La respuesta de Ottawa gravará bienes estadunidenses por un valor de alrededor de 20 mil millones de dólares, especialmente productos siderúrgicos y de aluminio, pero también computadoras y material deportivo, entre otros. Por su parte, la Comisión Europea impondrá una carga de hasta 28 mil millones de dólares a mercancías como la soya, carne de vaca, pollo, estufas, hornos, refrigeradores, madera, motocicletas, hilo dental, diamantes, albornoces y bourbon, la bebida alcohólica con denominación de origen que también se conoce como whisky estadunidense. Aunque las tarifas europeas se consideran más bien simbólicas por la elección de productos con poco peso en los intercambios bilaterales, Trump respondió con el amago de una tasa de 200 por ciento a todos los vinos procedentes del bloque comunitario, el cual, dijo, "se formó con el único propósito de aprovecharse de Estados Unidos".

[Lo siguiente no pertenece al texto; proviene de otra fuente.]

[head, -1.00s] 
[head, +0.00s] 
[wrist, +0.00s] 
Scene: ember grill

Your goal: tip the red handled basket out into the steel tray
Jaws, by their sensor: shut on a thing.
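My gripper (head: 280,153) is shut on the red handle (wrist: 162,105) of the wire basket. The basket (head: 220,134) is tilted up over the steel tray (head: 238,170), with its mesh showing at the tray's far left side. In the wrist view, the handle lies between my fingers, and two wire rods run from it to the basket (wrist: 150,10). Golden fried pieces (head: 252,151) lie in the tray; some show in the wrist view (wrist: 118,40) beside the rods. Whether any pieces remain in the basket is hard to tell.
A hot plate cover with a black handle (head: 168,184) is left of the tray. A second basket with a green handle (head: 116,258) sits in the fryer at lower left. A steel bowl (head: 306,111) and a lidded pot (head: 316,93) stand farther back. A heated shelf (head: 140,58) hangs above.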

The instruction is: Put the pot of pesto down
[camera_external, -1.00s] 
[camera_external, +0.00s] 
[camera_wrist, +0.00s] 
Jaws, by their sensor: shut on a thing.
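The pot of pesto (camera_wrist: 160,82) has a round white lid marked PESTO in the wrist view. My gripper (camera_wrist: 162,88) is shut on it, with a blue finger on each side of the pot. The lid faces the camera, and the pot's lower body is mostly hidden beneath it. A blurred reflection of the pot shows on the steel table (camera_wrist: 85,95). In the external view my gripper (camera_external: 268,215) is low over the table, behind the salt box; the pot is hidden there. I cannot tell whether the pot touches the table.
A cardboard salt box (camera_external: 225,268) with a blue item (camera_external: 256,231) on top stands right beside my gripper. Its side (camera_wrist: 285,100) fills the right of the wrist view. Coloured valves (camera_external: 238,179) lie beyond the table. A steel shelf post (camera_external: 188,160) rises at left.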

Esta apreciación resulta muy curiosa, habida cuenta de que los documentos fundacionales de la Unión Europea responden al mandato de Washington de socavar el Estado de bienestar y adaptar las leyes al modelo neoliberal promovido a hierro y fuego por la Casa Blanca. Dejando de lado las peculiares interpretaciones históricas del magnate, el ministro francés de Comercio Exterior, Laurent Saint-Martin, afirmó que su país está "decidido a responder" a los aranceles al vino y la champaña de Francia. En resumen, se ha instalado ya una guerra con carrera armamentística incluida, en la que cada bando dobla la apuesta de su rival hasta que en el campo de batalla no queden sino cenizas.
Si no se frena la guerra, el comercio entre Estados Unidos y sus socios sufrirá un colapso inédito con graves consecuencias para la economía mundial. En este escenario, México padecería graves afectaciones, no porque participe en el conflicto –del cual hasta ahora se ha mantenido prudentemente aparte–, sino por la previsible caída económica en el país que es nuestro vecino, la nación más rica del mundo y nuestro principal socio comercial.
Las dislocaciones financieras globales también impactarían de manera inevitable en México y obligarían a adoptar políticas a fin de paliar la crisis. Si se llega a ese punto, sin duda la unidad nacional y la pericia mostrada hasta ahora por las autoridades serán factores de fortaleza, pero no podrían eliminar el daño a empresas y hogares.
Si Donald Trump tuviera la intención auténtica de reducir o erradicar los desequilibrios existentes en sus intercambios mercantiles con el resto del mundo, habría iniciado rondas de negociaciones como las que se entablan de manera constante dentro de los organismos internacionales paradójicamente creados y controlados por el propio Washington. En cambio, su actuación revela que siempre tuvo el propósito de acabar con el orden vigente. De manera lamentable para los estadunidenses de a pie y para cientos de millones de personas en otros países, de momento ha logrado alterar las redes comerciales en un sentido que conduce a una inflación descontrolada.
El magnate ha impuesto sus términos bajo la creencia de que el mercado interno es un factor de fortaleza estadunidense, pero corre el riesgo de exhibir que éste, atado por completo al crédito y lastrado por décadas de estancamiento de los salarios reales, se encuentra debilitado y se sostiene gracias a los precios bajos de los bienes importados. Cuando Trump y sus seguidores se den cuenta de la realidad, si es que lo hacen, harán falta años para limpiar el estropicio hecho en semanas.